The running microcode's revision ID?
Or the running microcode's ROM version plus loaded patch lines plus active match registers plus whatever settings were adjusted in config registers during the act of loading?
That is, attest the actual and complete config that is running, or some pointless subset that instills a false sense of security?
It would be good for AMD (and Intel etc.) to provide better details here.
RachelF
Will the OS fix the microcode, or will a BIOS flash be required?
alberth
Don't microcode updates require a restart as well.
formerly_proven
Microcode updates aren't persistent, they're loaded into on-CPU-SRAM by firmware and/or kernel.
monocasa
They do not.
rincebrain
I don't think you can, necessarily, except by basically declaring bankruptcy on the old trust root on the systems and teaching everyone not to trust the old root.

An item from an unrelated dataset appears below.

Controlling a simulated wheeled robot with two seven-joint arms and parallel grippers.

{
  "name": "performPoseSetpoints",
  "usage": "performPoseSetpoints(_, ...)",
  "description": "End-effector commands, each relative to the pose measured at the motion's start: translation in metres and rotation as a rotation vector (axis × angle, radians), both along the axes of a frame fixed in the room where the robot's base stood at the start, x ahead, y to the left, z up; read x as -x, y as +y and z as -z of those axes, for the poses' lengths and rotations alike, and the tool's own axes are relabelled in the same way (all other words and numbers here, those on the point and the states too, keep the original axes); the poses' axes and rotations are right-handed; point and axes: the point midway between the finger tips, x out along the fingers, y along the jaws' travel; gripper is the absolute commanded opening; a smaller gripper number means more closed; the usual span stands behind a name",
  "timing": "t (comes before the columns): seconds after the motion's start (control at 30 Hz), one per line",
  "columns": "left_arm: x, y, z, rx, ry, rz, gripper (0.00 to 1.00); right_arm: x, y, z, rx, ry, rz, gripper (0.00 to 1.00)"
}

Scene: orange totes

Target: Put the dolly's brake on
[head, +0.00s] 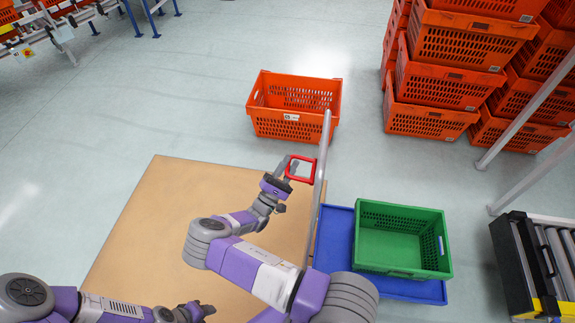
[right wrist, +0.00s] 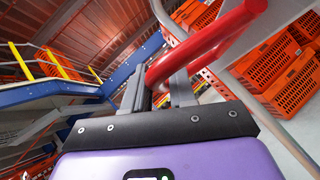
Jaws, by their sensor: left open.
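The blue dolly (head: 333,238) stands on the floor at the right centre of the head view. My right gripper (head: 290,170) is at the left side of this handle. In the right wrist view the red handle (right wrist: 205,42) passes between the two close-set fingers, and the right gripper (right wrist: 160,88) looks shut on it. My left gripper (head: 207,309) is open and empty low in the head view, away from the dolly. The dolly's wheels are hidden.
A green crate (head: 403,271) sits on the dolly. An orange tote (head: 290,126) stands on the floor behind it. Stacked orange totes (head: 447,85) are at the back right. A roller conveyor (head: 535,260) is at the right edge.

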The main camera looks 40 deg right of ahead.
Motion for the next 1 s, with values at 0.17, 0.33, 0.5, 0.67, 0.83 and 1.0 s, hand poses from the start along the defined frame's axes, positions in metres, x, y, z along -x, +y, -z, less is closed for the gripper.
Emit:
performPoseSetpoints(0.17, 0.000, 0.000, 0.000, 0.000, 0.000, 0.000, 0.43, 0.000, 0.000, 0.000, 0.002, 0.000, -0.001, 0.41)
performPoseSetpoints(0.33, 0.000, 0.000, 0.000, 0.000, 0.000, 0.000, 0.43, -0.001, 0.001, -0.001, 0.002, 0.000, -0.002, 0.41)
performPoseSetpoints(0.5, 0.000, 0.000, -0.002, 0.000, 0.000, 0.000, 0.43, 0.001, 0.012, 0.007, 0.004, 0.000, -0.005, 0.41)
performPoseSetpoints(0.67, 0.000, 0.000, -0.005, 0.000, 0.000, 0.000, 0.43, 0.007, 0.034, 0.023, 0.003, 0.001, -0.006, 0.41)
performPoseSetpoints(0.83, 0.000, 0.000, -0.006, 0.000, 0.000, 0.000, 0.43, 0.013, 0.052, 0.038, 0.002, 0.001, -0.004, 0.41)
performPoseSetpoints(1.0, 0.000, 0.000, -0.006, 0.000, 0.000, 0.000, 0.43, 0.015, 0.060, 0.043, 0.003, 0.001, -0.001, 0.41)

As long as the vulnerability doesn't let them actually extract the secrets necessary to simulate completely arbitrary operations including with any future keys, I _think_ you can trust the new attestation chain afterward?

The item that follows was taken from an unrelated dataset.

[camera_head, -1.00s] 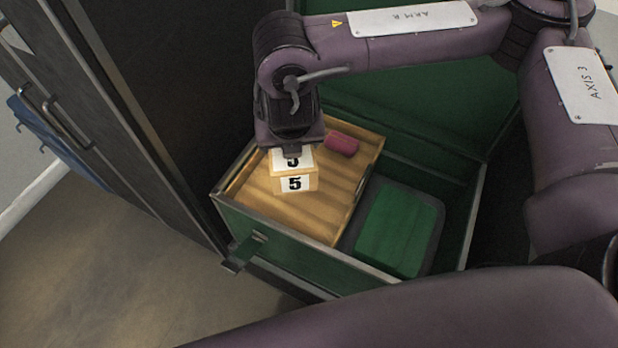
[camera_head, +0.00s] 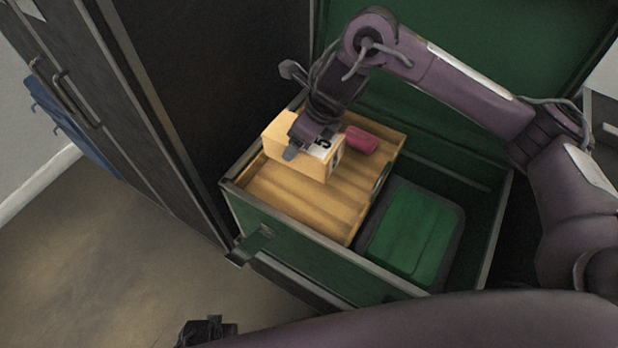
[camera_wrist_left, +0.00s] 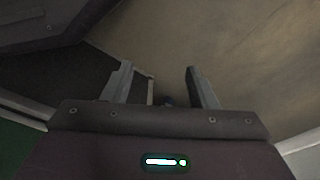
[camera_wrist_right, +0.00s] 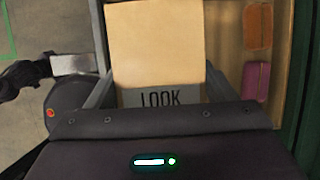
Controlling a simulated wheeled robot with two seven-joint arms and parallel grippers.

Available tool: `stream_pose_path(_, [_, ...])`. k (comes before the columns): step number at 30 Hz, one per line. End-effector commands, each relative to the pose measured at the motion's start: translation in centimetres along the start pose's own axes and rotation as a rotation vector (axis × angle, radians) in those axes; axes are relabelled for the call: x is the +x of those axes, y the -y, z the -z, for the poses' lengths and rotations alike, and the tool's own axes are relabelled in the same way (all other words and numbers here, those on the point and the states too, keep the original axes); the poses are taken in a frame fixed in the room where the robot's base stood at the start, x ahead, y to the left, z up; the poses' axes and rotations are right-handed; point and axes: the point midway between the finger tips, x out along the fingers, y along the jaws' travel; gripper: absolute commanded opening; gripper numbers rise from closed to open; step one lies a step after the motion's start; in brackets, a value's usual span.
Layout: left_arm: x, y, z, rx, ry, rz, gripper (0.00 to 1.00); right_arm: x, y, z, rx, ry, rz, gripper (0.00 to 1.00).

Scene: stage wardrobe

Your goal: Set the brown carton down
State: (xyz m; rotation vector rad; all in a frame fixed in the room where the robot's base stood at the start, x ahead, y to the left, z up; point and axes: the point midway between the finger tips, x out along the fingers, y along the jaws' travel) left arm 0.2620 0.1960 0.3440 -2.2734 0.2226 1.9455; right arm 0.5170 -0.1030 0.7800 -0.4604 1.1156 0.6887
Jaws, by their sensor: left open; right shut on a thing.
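The brown carton (camera_head: 283,146) is a light tan box with white labels, one reading 5. My right gripper (camera_head: 308,146) is shut on it, over the back left part of the wooden tray (camera_head: 310,208) in the green trunk. I cannot tell whether its underside touches the tray. In the right wrist view the carton (camera_wrist_right: 155,45) fills the space between the fingers, with a LOOK label near the palm. My left gripper (camera_wrist_left: 160,88) is open and empty, above the floor.
A dark cabinet (camera_head: 150,130) stands close on the left. The tray's front is clear.

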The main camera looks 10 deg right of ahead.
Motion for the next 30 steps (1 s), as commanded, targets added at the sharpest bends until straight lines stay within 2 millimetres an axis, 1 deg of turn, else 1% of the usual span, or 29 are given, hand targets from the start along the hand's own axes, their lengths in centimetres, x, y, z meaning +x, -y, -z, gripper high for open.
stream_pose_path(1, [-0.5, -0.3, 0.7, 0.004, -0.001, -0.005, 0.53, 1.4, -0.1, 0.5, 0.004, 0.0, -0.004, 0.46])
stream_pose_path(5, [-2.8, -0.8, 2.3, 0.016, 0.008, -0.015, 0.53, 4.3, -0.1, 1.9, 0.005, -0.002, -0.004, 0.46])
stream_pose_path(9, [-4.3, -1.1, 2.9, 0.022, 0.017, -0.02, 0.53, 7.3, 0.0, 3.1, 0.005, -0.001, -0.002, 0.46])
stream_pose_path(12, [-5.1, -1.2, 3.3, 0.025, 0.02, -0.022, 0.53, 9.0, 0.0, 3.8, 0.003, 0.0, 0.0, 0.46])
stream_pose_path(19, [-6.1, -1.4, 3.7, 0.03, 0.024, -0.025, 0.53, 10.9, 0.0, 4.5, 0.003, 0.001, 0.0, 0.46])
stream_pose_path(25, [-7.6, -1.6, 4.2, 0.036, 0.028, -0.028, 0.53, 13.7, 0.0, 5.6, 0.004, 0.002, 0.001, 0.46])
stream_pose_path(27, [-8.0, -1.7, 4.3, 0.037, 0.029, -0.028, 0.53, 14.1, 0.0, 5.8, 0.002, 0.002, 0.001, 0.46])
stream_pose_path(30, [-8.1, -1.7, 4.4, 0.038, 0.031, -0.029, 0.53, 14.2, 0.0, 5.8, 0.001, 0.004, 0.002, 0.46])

I've not been paid to work on this, though, and it would be pretty easy to have accidentally built it in a way where this is a world-ending event, and truly paranoid workloads in the future are going to insist on only using silicon that can't have ever been compromised by this either way.
cluckindan
hugs the Q6600 don’t you ever die on me, you precious space heater.
account42
"This vulnerability allows an adversary with local administrator privileges (ring 0 from outside a VM) to load malicious microcode patches."
"Vulnerability"
These restrictions should never have been in place in the first place.
ChocolateGod
If the attacker has ring 0 outside a VM, don't they have full access to the memory and execution state anyway?
adrian_b
On AMD server CPUs, the administrator of the cloud/datacenter is supposed to not have access to the encrypted memory used by customers' VMs.
This vulnerability breaks this assumption.
ZiiS
"This vulnerability allows a local administrator (ring 0 from outside a VM) to load clean microcode patches free of the vendor's malicious features."
nubinetwork
I don't know how exploitable this really is, as a lot of Linux systems load microcode at boot time... once it's been loaded, I don't think it's possible to load another one (outside of rebooting).
homebrewer
It is possible, but it's generally not a good idea.
https://wiki.archlinux.org/title/Microcode#Late_loading
https://docs.kernel.org/arch/x86/microcode.html#late-loading
although quotes from this article claim that it's fine specifically on AMD systems:
rincebrain
To my understanding, part of the reason that was a problem was that Intel wanted to killswitch feature bits like SGX, but since Linux saves the feature bit state when it inits the CPUs, and then other things might change codepaths based on that, if you then killswitch it later, boom might go the dynamite.
(I believe this example would also still break on AMD-based systems, AMD just hasn't killswitched a CPUID feature flag yet AFAIR...)
Kab1r
Does anyone know if this is the same vulnerability that ASUS leaked in a beta BIOS?
bri3d
To the very best of my knowledge, yes, it is.
null
SubzeroCarnage
Reminder that AMD has stopped providing microcode updates for consumer platforms via linux-firmware.
index of linux-firmware, 41 cpus supported: https://github.com/divestedcg/real-ucode/blob/master/index-a...
index of my real-ucode project, 106 cpus supported: https://github.com/divestedcg/real-ucode/blob/master/index-a...
sadly, unless you have this recent agesa update you can no longer load recent microcodes due to this fix
which very well means quite a substantial amount of models whose vendors don't provide a bios update for this (since it goes back to zen1) will not be able to load any future fixes via microcode
9cb14c1ec0
Move over Android ROM enthusiasts, real geeks run their own microcode.
techwiz137
How do they know the internal microcode structure of instructions or even format?
ris
Some people are very good at this, e.g. https://app.media.ccc.de/v/35c3-9614-inside_the_amd_microcod...
dboreham
> CPU uses an insecure hash function in the signature validation
Do we know what this "insecure hash function" is/was?
thayne
High seems a bit extreme to me. If you have something malicious running in ring 0, you are already in big trouble.
ec109685
The idea of confidential compute / AMD Secure Encrypted Virtualization is that even with root outside the VM, you can't read the memory of the workloads running within a VM. Additionally, those inner workloads can attest that they are running in a secure environment.
"A test payload for Milan and Genoa CPUs that makes the RDRAND instruction return 4"... Turns out kernel RNG belt-and-suspenders was justified?